EXERCISE TASK
Pull out every line below that holds the word "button".

DATA EXTRACT
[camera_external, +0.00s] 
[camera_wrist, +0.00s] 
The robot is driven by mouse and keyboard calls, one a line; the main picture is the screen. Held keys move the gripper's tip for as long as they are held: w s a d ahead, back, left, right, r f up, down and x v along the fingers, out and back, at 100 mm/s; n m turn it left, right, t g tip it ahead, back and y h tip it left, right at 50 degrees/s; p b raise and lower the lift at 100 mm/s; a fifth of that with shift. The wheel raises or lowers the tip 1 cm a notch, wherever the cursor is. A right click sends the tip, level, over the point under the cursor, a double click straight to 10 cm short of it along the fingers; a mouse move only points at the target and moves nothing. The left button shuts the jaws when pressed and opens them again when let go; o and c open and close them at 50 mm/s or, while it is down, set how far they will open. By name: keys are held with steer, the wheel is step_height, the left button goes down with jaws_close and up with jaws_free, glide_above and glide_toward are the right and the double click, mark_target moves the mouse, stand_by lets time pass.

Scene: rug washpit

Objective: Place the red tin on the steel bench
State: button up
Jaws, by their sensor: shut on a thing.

EXPECTED ANSWER
The robot is driven by mouse and keyboard calls, one a line; the main picture is the screen. Held keys move the gripper's tip for as long as they are held: w s a d ahead, back, left, right, r f up, down and x v along the fingers, out and back, at 100 mm/s; n m turn it left, right, t g tip it ahead, back and y h tip it left, right at 50 degrees/s; p b raise and lower the lift at 100 mm/s; a fifth of that with shift. The wheel raises or lowers the tip 1 cm a notch, wherever the cursor is. A right click sends the tip, level, over the point under the cursor, a double click straight to 10 cm short of it along the fingers; a mouse move only points at the target and moves nothing. The left button shuts the jaws when pressed and opens them again when let go; o and c open and close them at 50 mm/s or, while it is down, set how far they will open. By name: keys are held with steer, the wheel is step_height, the left button goes down with jaws_close and up with jaws_free, glide_above and glide_toward are the right and the double click, mark_target moves the mouse, stand_by lets time pass.
State: button up

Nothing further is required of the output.